■ TASK GOAL
Send back the records in full, character for character.

Entries from a robot dataset:
....

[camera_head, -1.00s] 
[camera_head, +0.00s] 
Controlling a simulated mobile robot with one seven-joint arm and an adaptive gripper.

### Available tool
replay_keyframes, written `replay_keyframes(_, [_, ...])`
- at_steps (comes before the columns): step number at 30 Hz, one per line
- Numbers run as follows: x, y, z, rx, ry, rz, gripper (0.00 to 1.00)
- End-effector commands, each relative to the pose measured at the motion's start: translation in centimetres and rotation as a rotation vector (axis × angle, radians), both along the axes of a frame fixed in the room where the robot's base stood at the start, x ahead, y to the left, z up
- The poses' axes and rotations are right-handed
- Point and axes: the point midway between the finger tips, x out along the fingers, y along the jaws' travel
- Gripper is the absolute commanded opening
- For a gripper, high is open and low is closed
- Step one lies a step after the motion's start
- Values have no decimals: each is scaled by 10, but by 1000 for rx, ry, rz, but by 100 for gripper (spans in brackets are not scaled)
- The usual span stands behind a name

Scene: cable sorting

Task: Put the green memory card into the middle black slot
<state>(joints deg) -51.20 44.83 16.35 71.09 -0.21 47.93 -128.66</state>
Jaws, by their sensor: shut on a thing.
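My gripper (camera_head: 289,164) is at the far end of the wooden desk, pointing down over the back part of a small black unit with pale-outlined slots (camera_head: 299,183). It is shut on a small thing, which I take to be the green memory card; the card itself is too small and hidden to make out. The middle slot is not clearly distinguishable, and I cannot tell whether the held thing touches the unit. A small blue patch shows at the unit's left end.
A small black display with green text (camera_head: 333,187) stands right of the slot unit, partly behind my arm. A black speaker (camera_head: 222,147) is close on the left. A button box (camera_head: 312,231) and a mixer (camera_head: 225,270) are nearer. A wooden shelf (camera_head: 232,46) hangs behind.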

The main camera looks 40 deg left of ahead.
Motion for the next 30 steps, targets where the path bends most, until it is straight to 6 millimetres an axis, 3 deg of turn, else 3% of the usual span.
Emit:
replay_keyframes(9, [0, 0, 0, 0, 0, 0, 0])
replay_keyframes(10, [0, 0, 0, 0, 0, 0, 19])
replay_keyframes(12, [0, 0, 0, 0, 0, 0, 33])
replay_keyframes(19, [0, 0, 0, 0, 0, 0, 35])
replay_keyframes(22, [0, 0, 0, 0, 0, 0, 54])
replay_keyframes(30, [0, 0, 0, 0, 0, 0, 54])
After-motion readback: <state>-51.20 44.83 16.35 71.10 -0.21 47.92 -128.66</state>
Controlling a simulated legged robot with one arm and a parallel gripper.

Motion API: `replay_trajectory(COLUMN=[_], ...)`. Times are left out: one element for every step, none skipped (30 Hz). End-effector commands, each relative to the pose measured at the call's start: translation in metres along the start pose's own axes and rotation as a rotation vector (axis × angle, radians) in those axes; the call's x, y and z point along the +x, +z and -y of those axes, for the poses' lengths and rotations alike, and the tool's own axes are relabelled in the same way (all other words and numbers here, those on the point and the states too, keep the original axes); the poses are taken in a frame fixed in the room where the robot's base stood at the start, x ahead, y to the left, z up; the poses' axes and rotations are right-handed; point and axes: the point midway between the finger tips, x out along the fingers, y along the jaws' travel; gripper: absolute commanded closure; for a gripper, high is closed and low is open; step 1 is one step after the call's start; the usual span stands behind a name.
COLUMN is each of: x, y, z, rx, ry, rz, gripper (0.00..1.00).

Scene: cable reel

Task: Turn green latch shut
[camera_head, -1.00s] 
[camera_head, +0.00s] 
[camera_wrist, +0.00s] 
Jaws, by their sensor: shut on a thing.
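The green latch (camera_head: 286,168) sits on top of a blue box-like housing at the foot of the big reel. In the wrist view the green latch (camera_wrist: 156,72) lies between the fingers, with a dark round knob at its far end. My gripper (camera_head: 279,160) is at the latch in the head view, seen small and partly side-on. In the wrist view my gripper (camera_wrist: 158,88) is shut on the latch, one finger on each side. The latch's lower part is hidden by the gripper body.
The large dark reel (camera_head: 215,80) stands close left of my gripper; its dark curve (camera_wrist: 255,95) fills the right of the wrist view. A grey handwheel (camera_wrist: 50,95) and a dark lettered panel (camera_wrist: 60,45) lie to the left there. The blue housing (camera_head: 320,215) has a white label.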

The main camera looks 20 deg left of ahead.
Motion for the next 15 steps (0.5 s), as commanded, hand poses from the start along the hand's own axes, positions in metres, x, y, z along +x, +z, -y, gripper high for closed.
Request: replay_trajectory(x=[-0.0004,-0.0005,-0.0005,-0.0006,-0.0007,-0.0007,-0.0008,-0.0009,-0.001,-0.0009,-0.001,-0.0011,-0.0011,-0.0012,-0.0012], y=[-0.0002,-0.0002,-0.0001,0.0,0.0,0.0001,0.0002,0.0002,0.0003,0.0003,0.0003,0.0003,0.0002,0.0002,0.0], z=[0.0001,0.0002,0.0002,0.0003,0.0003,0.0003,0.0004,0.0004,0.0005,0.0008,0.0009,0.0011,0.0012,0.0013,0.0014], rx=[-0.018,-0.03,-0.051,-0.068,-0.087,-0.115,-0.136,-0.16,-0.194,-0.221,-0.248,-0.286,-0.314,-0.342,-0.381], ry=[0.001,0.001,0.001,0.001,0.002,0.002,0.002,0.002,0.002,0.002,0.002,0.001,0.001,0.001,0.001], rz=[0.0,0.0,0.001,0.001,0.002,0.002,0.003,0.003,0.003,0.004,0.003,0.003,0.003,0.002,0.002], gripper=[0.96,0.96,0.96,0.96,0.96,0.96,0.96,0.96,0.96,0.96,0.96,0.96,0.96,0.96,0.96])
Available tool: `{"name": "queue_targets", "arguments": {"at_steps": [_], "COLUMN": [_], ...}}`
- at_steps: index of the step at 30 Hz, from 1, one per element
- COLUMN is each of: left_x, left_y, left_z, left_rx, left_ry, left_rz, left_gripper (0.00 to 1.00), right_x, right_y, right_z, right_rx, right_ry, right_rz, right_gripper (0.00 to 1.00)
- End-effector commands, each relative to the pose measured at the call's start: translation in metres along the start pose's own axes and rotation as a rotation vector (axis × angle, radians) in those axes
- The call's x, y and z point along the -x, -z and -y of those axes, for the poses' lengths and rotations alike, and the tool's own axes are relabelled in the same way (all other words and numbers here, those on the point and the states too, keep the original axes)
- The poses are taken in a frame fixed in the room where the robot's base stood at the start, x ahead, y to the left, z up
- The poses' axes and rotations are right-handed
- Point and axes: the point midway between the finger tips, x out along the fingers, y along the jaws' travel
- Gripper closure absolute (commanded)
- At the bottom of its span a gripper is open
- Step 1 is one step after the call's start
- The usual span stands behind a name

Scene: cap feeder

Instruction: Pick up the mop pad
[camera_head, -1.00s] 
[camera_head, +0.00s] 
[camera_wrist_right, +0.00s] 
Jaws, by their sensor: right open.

....

■ THE RESPONSE
[camera_head, -1.00s] 
[camera_head, +0.00s] 
Controlling a simulated mobile robot with one seven-joint arm and an adaptive gripper.

### Available tool
replay_keyframes, written `replay_keyframes(_, [_, ...])`
- at_steps (comes before the columns): step number at 30 Hz, one per line
- Numbers run as follows: x, y, z, rx, ry, rz, gripper (0.00 to 1.00)
- End-effector commands, each relative to the pose measured at the motion's start: translation in centimetres and rotation as a rotation vector (axis × angle, radians), both along the axes of a frame fixed in the room where the robot's base stood at the start, x ahead, y to the left, z up
- The poses' axes and rotations are right-handed
- Point and axes: the point midway between the finger tips, x out along the fingers, y along the jaws' travel
- Gripper is the absolute commanded opening
- For a gripper, high is open and low is closed
- Step one lies a step after the motion's start
- Values have no decimals: each is scaled by 10, but by 1000 for rx, ry, rz, but by 100 for gripper (spans in brackets are not scaled)
- The usual span stands behind a name

Scene: cable sorting

Task: Put the green memory card into the middle black slot
<state>(joints deg) -51.20 44.83 16.35 71.09 -0.21 47.93 -128.66</state>
Jaws, by their sensor: shut on a thing.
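My gripper (camera_head: 289,164) is at the far end of the wooden desk, pointing down over the back part of a small black unit with pale-outlined slots (camera_head: 299,183). It is shut on a small thing, which I take to be the green memory card; the card itself is too small and hidden to make out. The middle slot is not clearly distinguishable, and I cannot tell whether the held thing touches the unit. A small blue patch shows at the unit's left end.
A small black display with green text (camera_head: 333,187) stands right of the slot unit, partly behind my arm. A black speaker (camera_head: 222,147) is close on the left. A button box (camera_head: 312,231) and a mixer (camera_head: 225,270) are nearer. A wooden shelf (camera_head: 232,46) hangs behind.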

The main camera looks 40 deg left of ahead.
Motion for the next 30 steps, targets where the path bends most, until it is straight to 6 millimetres an axis, 3 deg of turn, else 3% of the usual span.
Emit:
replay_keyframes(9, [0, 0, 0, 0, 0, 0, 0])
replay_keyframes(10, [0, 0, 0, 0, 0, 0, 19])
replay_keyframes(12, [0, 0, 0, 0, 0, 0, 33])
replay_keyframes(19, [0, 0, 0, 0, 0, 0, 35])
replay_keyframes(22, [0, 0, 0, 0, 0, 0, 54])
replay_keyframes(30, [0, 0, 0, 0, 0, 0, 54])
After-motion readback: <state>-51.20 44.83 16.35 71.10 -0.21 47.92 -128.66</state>
Controlling a simulated legged robot with one arm and a parallel gripper.

Motion API: `replay_trajectory(COLUMN=[_], ...)`. Times are left out: one element for every step, none skipped (30 Hz). End-effector commands, each relative to the pose measured at the call's start: translation in metres along the start pose's own axes and rotation as a rotation vector (axis × angle, radians) in those axes; the call's x, y and z point along the +x, +z and -y of those axes, for the poses' lengths and rotations alike, and the tool's own axes are relabelled in the same way (all other words and numbers here, those on the point and the states too, keep the original axes); the poses are taken in a frame fixed in the room where the robot's base stood at the start, x ahead, y to the left, z up; the poses' axes and rotations are right-handed; point and axes: the point midway between the finger tips, x out along the fingers, y along the jaws' travel; gripper: absolute commanded closure; for a gripper, high is closed and low is open; step 1 is one step after the call's start; the usual span stands behind a name.
COLUMN is each of: x, y, z, rx, ry, rz, gripper (0.00..1.00).

Scene: cable reel

Task: Turn green latch shut
[camera_head, -1.00s] 
[camera_head, +0.00s] 
[camera_wrist, +0.00s] 
Jaws, by their sensor: shut on a thing.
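The green latch (camera_head: 286,168) sits on top of a blue box-like housing at the foot of the big reel. In the wrist view the green latch (camera_wrist: 156,72) lies between the fingers, with a dark round knob at its far end. My gripper (camera_head: 279,160) is at the latch in the head view, seen small and partly side-on. In the wrist view my gripper (camera_wrist: 158,88) is shut on the latch, one finger on each side. The latch's lower part is hidden by the gripper body.
The large dark reel (camera_head: 215,80) stands close left of my gripper; its dark curve (camera_wrist: 255,95) fills the right of the wrist view. A grey handwheel (camera_wrist: 50,95) and a dark lettered panel (camera_wrist: 60,45) lie to the left there. The blue housing (camera_head: 320,215) has a white label.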

The main camera looks 20 deg left of ahead.
Motion for the next 15 steps (0.5 s), as commanded, hand poses from the start along the hand's own axes, positions in metres, x, y, z along +x, +z, -y, gripper high for closed.
Request: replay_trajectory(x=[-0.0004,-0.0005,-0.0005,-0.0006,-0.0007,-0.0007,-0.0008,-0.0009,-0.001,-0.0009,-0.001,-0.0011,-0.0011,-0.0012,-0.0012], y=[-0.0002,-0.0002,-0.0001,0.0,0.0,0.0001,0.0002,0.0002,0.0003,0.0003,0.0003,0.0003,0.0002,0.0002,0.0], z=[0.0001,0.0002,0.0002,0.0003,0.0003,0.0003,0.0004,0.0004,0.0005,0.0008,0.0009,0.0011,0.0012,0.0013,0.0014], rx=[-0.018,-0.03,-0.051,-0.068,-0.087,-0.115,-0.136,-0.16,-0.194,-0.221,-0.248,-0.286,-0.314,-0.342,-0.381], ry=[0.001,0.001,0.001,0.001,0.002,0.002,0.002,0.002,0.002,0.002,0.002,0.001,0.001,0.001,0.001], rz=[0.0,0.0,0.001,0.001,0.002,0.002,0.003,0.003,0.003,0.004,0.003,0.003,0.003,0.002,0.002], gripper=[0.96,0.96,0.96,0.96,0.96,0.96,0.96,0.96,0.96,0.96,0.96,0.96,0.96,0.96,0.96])
Available tool: `{"name": "queue_targets", "arguments": {"at_steps": [_], "COLUMN": [_], ...}}`
- at_steps: index of the step at 30 Hz, from 1, one per element
- COLUMN is each of: left_x, left_y, left_z, left_rx, left_ry, left_rz, left_gripper (0.00 to 1.00), right_x, right_y, right_z, right_rx, right_ry, right_rz, right_gripper (0.00 to 1.00)
- End-effector commands, each relative to the pose measured at the call's start: translation in metres along the start pose's own axes and rotation as a rotation vector (axis × angle, radians) in those axes
- The call's x, y and z point along the -x, -z and -y of those axes, for the poses' lengths and rotations alike, and the tool's own axes are relabelled in the same way (all other words and numbers here, those on the point and the states too, keep the original axes)
- The poses are taken in a frame fixed in the room where the robot's base stood at the start, x ahead, y to the left, z up
- The poses' axes and rotations are right-handed
- Point and axes: the point midway between the finger tips, x out along the fingers, y along the jaws' travel
- Gripper closure absolute (commanded)
- At the bottom of its span a gripper is open
- Step 1 is one step after the call's start
- The usual span stands behind a name

Scene: cap feeder

Instruction: Pick up the mop pad
[camera_head, -1.00s] 
[camera_head, +0.00s] 
[camera_wrist_right, +0.00s] 
Jaws, by their sensor: right open.

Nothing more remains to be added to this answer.